A newer approach to pad planning is shown in Fig. 5, which shows the plan view of the d-37-H pad. The key difference, here, is that the south row of wells was used to drill the north laterals, and the north row of surface locations was used to drill the south laterals. The approach reduces the extent of the negative section, while maximizing the exploited reservoir underneath the surface location. 


Fig. 5. Plan view of d-37-H pad design, with negative sections and criss-cross pattern. The north side surface locations were used to drill south side laterals, and vice versa. This approach was found to reduce the extent of negative section without compromising the reservoir recovery.


From an operational standpoint, pad drilling poses the challenge of close proximity when drilling surface holes, since the wellheads are only spaced 5 m apart. All the surface holes were drilled as a batch, which meant that the risk of collision with another surface hole was financial only, since none of the close wells had penetrated the reservoir section. The risk was minimized further by managing the drilling sequence and nudging strategy. The nudges were planned, such that by the end of the surface-hole phase, all wells were at least 20 m apart, Fig. 8.


Fig. 8. A surface nudge sequence is illustrated, whereby adjacent wells are nudged in the opposite direction. The first five wells are drilled by skipping over the adjacent slot to maintain a good MWD signal. The missed slots are then nudged, using a scribe line at very shallow depths to minimize steel interference.

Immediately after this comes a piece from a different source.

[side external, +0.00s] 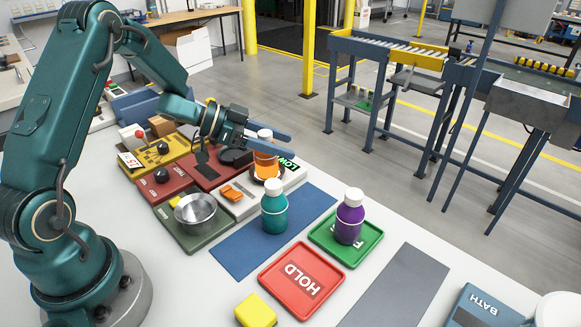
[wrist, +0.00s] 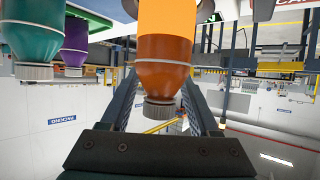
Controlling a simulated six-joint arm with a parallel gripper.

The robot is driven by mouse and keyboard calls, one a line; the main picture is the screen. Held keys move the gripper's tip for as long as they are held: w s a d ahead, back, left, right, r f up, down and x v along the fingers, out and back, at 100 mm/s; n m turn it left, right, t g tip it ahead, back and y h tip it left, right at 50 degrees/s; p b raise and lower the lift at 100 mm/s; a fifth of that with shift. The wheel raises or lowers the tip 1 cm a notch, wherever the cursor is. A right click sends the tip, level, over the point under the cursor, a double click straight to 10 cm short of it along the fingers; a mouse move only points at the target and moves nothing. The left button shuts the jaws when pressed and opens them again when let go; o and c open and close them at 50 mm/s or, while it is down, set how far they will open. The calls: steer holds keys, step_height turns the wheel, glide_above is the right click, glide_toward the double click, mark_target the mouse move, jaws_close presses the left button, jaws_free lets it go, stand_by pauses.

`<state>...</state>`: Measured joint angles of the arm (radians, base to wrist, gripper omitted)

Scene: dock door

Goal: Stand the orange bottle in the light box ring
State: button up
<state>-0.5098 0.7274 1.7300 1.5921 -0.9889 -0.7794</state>
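My gripper (side external: 281,146) reaches in from the left, with one finger on each side of the bottle's upper body. In the wrist view the orange bottle (wrist: 163,50) appears inverted, between my gripper's fingers (wrist: 161,90), which look closed against it. The bottle's far side is hidden.
A teal bottle (side external: 274,212) stands on a blue mat (side external: 233,246). A purple bottle (side external: 348,221) stands on a green tray (side external: 366,251). A red HOLD tray (side external: 278,277) is empty.

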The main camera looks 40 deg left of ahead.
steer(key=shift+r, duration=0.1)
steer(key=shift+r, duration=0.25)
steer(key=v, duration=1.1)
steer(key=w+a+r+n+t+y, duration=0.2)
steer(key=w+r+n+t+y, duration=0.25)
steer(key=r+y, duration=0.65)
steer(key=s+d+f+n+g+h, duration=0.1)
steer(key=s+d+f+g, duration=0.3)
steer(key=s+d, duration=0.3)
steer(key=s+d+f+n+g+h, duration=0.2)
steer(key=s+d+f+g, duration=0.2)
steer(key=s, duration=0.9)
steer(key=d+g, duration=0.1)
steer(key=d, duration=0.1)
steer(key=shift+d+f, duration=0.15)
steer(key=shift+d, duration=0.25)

Surface holes for wells 1, 3, 5, 7 and 9 were drilled, using conventional MWD, since they were 10 m apart. Surface holes for wells 2, 4, 6, 8 and 10 were drilled, using a scribe line to orient the toolface for the first 200 m, until it was possible to get a clean MWD signal. The technique was cost-effective in managing the risk and was used on all pads. All surface holes were designed to nudge at 75 m, which is 40 m below the surface conductors, and all wells are planned to nudge away in opposite directions.

The main holes were planned with three different dogleg severities. Low doglegs of 2° to 2.5°/30 m were used to get to the tangent angle of 15°–35°, depending on the position of the well on the pad. The final approach to heel utilized 3.5°/30 m in the Fort Simpson formation, and 5°/30 m below the Fort Simpson into the target zone. The Fort Simpson has, historically, proven unpredictable for dogleg response. Initial wells planned with 5°/30 m saw multiple trips in the Fort Simpson, to adjust the motor bend settings. It is an added benefit of the fishhook design that it allows for low angles through the Fort Simpson, without compromising the vertical section.

Drill string selection. The initial wells were drilled with a 4-in. drillstring, which was replaced with 5-in. pipe on the next pad. The main drivers were better toolface control and hydraulics. The c-1-J pad, and a few wells at the start of the b-77-H pad, were drilled using 5-in. E75 and X95 pipe with NC 50 connections. Although the pipe had adequate tensile strength, the torsional limits of the tool joints were reached, especially on the outside wells, while drilling the lateral section. This would lead to drilling with reduced parameters, such as rpm and WOB. Figure 6 shows the operating parameter, in relation to torque limits of different tool joints.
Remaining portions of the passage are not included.